Requirements: Search the material below for the word "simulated" and copy every line in which it occurs.

Robot episode rows:
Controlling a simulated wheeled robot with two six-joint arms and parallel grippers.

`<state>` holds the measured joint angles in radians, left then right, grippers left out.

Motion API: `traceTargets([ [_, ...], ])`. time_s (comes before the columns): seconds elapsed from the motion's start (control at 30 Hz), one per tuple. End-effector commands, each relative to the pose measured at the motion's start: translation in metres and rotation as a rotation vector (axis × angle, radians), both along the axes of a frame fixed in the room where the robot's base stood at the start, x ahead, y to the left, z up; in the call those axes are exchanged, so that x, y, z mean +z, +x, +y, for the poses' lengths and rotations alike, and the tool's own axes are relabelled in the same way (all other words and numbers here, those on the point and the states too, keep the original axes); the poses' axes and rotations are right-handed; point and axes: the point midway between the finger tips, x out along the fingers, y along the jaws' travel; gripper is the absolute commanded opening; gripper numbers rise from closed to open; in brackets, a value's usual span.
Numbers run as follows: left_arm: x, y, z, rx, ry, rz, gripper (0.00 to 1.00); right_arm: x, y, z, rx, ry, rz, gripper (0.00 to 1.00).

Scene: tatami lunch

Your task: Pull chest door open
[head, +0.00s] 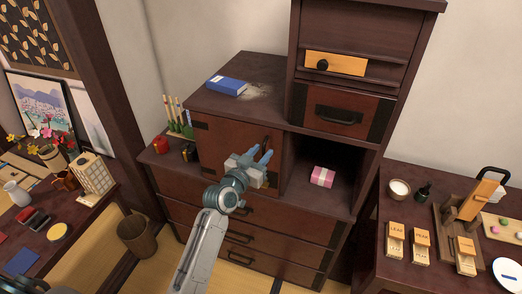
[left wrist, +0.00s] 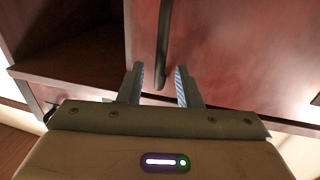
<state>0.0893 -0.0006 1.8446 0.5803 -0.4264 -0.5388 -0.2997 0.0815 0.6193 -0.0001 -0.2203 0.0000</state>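The chest door (head: 222,140) is a reddish-brown panel on the left of the wooden chest, and it looks closed. Its dark upright handle (head: 266,142) is near the door's right edge, partly hidden by my gripper. My left gripper (head: 258,155) is at the handle in the head view. In the left wrist view the door (left wrist: 225,50) fills the right side, and the handle (left wrist: 164,45) runs down between the two parted fingers of the gripper (left wrist: 160,76). The fingers show gaps to the handle on both sides. My right gripper is not in view.
An open compartment right of the door holds a pink box (head: 322,176). A blue box (head: 227,86) lies on the chest top. Drawers (head: 262,223) are below. A side table (head: 372,235) is at right, and a waste bin (head: 137,236) stands on the floor at left.

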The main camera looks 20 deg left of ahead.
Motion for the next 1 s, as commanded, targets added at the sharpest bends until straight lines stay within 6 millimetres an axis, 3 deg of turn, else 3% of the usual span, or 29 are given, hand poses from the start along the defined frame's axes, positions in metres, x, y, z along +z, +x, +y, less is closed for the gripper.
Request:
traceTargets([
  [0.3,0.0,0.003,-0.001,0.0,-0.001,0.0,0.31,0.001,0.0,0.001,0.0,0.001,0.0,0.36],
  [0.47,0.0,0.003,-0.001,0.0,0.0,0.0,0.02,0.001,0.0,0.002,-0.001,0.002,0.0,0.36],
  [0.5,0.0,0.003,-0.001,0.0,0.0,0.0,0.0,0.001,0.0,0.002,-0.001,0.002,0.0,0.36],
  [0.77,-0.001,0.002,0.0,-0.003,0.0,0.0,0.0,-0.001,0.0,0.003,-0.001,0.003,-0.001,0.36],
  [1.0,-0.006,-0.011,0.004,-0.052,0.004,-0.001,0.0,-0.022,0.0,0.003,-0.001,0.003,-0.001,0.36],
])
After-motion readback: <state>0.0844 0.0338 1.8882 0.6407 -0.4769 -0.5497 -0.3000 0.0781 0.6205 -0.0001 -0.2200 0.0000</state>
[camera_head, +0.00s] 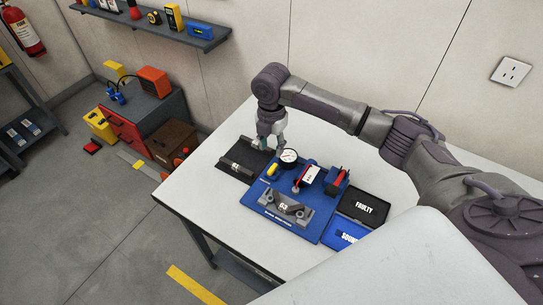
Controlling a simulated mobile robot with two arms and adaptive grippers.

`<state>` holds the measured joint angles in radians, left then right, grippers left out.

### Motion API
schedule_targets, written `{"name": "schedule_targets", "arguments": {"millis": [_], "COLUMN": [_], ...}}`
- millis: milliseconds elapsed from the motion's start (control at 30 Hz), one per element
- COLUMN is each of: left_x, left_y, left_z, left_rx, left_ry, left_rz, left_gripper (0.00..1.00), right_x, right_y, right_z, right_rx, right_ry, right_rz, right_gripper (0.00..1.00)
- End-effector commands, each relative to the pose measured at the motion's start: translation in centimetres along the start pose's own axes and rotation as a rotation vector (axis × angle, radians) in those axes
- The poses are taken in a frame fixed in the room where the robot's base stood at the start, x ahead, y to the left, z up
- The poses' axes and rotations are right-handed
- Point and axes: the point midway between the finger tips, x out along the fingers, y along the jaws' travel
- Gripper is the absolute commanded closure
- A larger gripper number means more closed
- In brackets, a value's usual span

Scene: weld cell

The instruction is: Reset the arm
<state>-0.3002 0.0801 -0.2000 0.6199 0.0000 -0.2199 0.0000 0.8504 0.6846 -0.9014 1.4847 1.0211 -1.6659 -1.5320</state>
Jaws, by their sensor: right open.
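My right arm comes in from the right over the white table and bends down at its far end. My right gripper (270,138) points down, open, above the far side of the table. It is close to a dark grey tray (232,170) and a round dial gauge (289,157); whether it touches either cannot be told. No object shows between its fingers. My left gripper is not in view.
A blue board (255,195) holds the gauge, a grey block marked 63 (284,208) and a red-and-white part (306,178). Trays marked FAULTY (364,207) and SOUND (344,235) lie beside it. The near-left tabletop (205,200) is clear. A shelf (150,25) hangs behind.

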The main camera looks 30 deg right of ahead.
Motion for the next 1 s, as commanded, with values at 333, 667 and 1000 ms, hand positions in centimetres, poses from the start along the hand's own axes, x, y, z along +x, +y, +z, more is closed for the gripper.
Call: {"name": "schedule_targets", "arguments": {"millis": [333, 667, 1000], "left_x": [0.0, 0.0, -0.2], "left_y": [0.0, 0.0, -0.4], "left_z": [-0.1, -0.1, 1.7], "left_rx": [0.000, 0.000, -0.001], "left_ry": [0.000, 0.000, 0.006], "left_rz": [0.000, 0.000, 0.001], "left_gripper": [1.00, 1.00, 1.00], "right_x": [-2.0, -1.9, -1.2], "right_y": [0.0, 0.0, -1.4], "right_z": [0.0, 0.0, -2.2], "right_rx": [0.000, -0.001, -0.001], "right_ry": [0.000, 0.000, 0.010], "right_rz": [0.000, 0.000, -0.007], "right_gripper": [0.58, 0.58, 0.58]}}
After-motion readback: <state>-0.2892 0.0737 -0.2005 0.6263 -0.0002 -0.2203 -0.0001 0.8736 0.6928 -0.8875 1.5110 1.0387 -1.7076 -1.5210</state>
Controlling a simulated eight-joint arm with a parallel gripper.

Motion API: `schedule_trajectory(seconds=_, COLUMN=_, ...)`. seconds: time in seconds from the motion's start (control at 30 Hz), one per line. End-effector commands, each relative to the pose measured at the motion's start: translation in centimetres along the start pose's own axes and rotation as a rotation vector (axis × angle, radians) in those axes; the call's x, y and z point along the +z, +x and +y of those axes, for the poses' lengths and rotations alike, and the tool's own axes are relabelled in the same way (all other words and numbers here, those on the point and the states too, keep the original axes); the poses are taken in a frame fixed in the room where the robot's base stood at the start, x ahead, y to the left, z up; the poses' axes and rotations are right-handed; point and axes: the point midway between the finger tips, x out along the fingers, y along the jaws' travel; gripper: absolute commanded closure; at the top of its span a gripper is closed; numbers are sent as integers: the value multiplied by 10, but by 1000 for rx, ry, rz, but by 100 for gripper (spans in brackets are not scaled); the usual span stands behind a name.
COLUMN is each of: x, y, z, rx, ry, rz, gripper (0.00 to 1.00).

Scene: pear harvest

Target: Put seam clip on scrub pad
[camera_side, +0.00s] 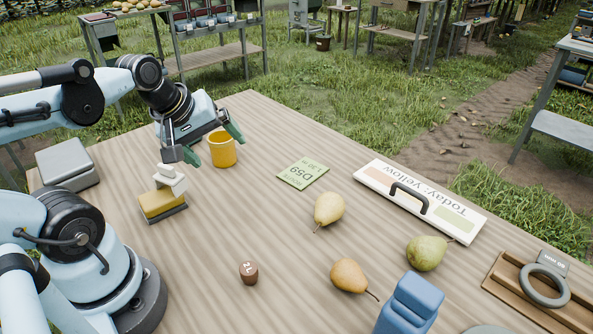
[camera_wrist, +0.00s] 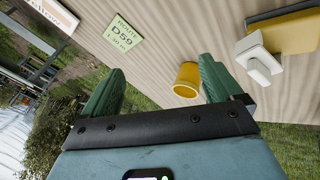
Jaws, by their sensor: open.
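The scrub pad (camera_side: 158,205) is a yellow block with a dark underside, lying on the table at the left of the side view. The seam clip (camera_side: 171,180), a small pale grey-white piece, sits on top of the pad. In the wrist view the clip (camera_wrist: 257,58) shows against the yellow pad (camera_wrist: 288,32) at upper right, reaching over its edge. My gripper (camera_side: 213,145) is open and empty, above and to the right of the clip in the side view. Its green fingers (camera_wrist: 160,83) stand wide apart in the wrist view, with the clip outside them.
A yellow cup (camera_side: 222,150) stands close by my gripper. A grey box (camera_side: 67,166) is at left. A green card (camera_side: 303,174), several pears (camera_side: 329,208), a brown round piece (camera_side: 249,272), a handled sign board (camera_side: 440,208) and a blue block (camera_side: 408,305) occupy the table.

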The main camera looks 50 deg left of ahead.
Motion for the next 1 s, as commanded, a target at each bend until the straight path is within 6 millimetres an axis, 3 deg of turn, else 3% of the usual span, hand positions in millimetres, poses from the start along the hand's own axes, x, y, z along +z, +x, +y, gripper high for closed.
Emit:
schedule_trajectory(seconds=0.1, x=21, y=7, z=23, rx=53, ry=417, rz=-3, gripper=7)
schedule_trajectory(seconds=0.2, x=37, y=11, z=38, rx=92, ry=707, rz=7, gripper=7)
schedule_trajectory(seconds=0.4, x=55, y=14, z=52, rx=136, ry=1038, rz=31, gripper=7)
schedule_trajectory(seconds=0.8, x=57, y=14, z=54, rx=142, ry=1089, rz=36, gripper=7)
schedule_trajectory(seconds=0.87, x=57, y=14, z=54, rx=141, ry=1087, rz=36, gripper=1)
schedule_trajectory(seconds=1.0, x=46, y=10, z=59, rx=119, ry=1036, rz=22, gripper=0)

Response:
Controlling a simulated wheeled robot with two six-joint arms and parallel grippers.
Controlling a simulated mobile robot with two arms and adaptive grippers.
Controlling a simulated eight-joint arm with a parallel gripper.

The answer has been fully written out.